I mean, don't get me wrong... I'm not an irrationally bitter or jaded 20 something who has given up on dating... but I am more perplexed than ever and am beginning to think that with age, I become even more confused about the complexities of guys and what they want.. well actually, what I want. Because as much as I don't want to admit it, guys are simple. I am not.

So much has happened in my (lack of) love life and (intricately loose) sex life in the past year alone that I've decided to keep this blog... almost out of necessity. I'd like to avoid the ridiculousness of my past by keeping tabs on these mistakes, heartbreaks and fantasies in hopes of clearing out the path I'm facing and closing the one behind me... no matter how blatantly apparent its scars may be.

I guess I should introduce myself.
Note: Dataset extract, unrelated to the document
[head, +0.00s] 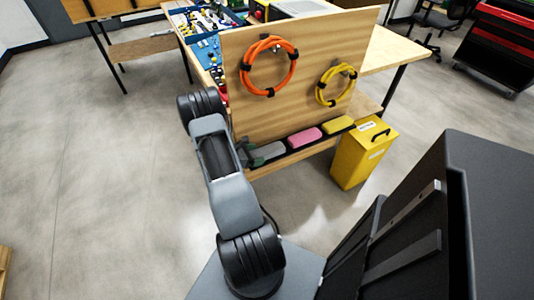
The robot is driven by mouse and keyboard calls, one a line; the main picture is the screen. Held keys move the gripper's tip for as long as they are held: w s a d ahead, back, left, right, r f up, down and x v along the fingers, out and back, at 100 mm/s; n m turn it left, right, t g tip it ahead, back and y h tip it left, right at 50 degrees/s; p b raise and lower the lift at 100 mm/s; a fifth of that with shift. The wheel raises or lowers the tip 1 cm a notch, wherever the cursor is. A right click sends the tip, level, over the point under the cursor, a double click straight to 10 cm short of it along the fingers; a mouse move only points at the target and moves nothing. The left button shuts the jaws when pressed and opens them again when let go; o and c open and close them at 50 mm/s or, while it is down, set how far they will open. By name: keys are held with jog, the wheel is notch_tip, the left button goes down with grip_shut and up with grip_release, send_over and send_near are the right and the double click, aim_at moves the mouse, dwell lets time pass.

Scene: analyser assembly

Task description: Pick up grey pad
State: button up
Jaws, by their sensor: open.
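My gripper (246,151) is at the left end of the tray, close beside the grey pad. It is open, and its jaws are small and partly hidden by my arm. I cannot tell whether it touches the pad.
An orange cable coil (269,66) and a yellow cable coil (336,84) hang on the wooden panel (303,101) above the tray. A yellow box (363,153) with a handle stands on the floor to the right. The floor (110,170) at left is clear.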

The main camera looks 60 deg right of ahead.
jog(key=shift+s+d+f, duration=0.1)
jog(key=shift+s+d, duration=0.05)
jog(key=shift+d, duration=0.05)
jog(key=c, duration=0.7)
I'm 26 years old, born and raised all over L.A. - from Hollywood to Downtown, to Korea Town, to Northridge to Sherman Oaks, to Silverlake to Westwood - a short Jaunt to NY - and now in Hollywood. Yes, I'm actually from L.A. I'd like to give a shout out to all the star-gazing, fame-hungry transplants who have taken over so much of the city I love so dearly and thus contributed to the stereotype of L.A. shallow bastards. I'm attractive enough to get some attention from guys and smart enough to make them turn away after the first conversation. I've been told I have great style, I think i just dress weird. I drink like a fat sailor and sometimes curse like one too. I'm successful beyond my years and love music, art, traveling, laughing and loving...

I'd like to share my very honest stories with other girls like me... and those who aren't...

let's laugh, cry and cringe together, because let's face it... Dating in L.A. is quite the feat. And at this point, I feel like a fucking warrior, never prepared for the battle, but always ready for war.